-- Excerpted records --
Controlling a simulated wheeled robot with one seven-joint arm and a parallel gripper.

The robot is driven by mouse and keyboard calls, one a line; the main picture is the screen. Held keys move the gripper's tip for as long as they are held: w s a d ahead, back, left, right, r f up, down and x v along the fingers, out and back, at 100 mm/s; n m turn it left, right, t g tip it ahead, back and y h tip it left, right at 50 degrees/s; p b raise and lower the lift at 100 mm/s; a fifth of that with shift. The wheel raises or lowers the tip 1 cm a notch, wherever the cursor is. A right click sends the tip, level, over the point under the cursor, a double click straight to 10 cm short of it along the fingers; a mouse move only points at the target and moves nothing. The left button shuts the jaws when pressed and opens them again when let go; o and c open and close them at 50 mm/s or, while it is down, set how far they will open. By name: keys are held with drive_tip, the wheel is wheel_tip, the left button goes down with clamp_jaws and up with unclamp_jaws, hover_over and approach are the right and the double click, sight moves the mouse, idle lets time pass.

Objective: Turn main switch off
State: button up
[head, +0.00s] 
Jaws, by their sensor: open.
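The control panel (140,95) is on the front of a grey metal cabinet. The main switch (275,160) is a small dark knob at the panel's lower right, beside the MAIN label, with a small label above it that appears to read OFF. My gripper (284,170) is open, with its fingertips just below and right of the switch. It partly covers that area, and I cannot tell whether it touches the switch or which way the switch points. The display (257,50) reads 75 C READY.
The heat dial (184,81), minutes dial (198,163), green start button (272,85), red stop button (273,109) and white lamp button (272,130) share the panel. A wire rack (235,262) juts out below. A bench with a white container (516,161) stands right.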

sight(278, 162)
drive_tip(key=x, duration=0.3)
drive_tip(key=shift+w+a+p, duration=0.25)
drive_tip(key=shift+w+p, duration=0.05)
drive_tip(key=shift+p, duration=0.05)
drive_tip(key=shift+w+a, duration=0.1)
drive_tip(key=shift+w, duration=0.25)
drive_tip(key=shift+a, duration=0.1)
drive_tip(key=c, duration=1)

---

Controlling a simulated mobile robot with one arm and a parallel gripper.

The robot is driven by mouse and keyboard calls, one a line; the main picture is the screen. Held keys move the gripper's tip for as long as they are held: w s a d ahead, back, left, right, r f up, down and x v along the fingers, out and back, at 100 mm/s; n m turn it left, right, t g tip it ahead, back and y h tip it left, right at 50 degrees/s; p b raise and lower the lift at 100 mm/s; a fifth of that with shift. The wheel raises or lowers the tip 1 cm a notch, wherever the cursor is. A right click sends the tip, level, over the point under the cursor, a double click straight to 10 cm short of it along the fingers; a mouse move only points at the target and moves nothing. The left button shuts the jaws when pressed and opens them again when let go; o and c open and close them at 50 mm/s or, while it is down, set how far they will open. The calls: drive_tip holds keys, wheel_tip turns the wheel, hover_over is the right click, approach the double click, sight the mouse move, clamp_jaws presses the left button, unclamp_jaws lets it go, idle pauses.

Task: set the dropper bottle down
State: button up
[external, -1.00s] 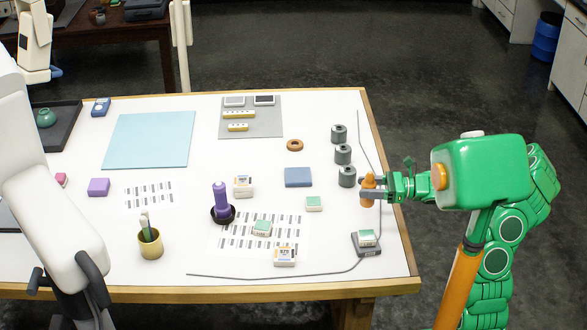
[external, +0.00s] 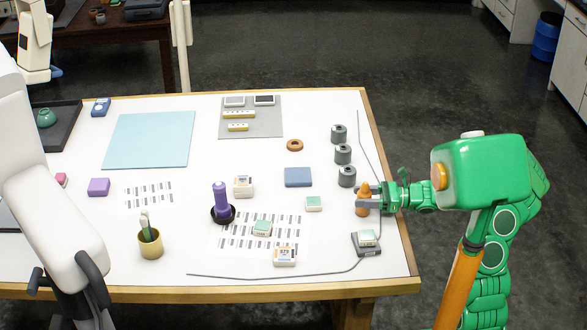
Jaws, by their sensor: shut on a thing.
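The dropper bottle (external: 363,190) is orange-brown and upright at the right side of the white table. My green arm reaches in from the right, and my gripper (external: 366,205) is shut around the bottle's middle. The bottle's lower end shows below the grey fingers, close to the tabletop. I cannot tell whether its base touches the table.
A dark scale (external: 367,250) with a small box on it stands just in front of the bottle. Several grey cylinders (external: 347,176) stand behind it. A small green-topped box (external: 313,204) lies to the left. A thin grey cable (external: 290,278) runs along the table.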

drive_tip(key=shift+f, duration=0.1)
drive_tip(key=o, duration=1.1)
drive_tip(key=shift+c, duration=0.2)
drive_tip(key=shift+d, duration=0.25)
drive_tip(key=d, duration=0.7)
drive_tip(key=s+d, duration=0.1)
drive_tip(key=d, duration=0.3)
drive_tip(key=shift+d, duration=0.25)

-- Requirement --
The lines to extract from the data above begin with the line containing "lets time pass." and end with the line containing "[head, +0.00s]". Extract them exactly, including both.

-- Task answer --
The robot is driven by mouse and keyboard calls, one a line; the main picture is the screen. Held keys move the gripper's tip for as long as they are held: w s a d ahead, back, left, right, r f up, down and x v along the fingers, out and back, at 100 mm/s; n m turn it left, right, t g tip it ahead, back and y h tip it left, right at 50 degrees/s; p b raise and lower the lift at 100 mm/s; a fifth of that with shift. The wheel raises or lowers the tip 1 cm a notch, wherever the cursor is. A right click sends the tip, level, over the point under the cursor, a double click straight to 10 cm short of it along the fingers; a mouse move only points at the target and moves nothing. The left button shuts the jaws when pressed and opens them again when let go; o and c open and close them at 50 mm/s or, while it is down, set how far they will open. By name: keys are held with drive_tip, the wheel is wheel_tip, the left button goes down with clamp_jaws and up with unclamp_jaws, hover_over and approach are the right and the double click, sight moves the mouse, idle lets time pass.

Objective: Turn main switch off
State: button up
[head, +0.00s] 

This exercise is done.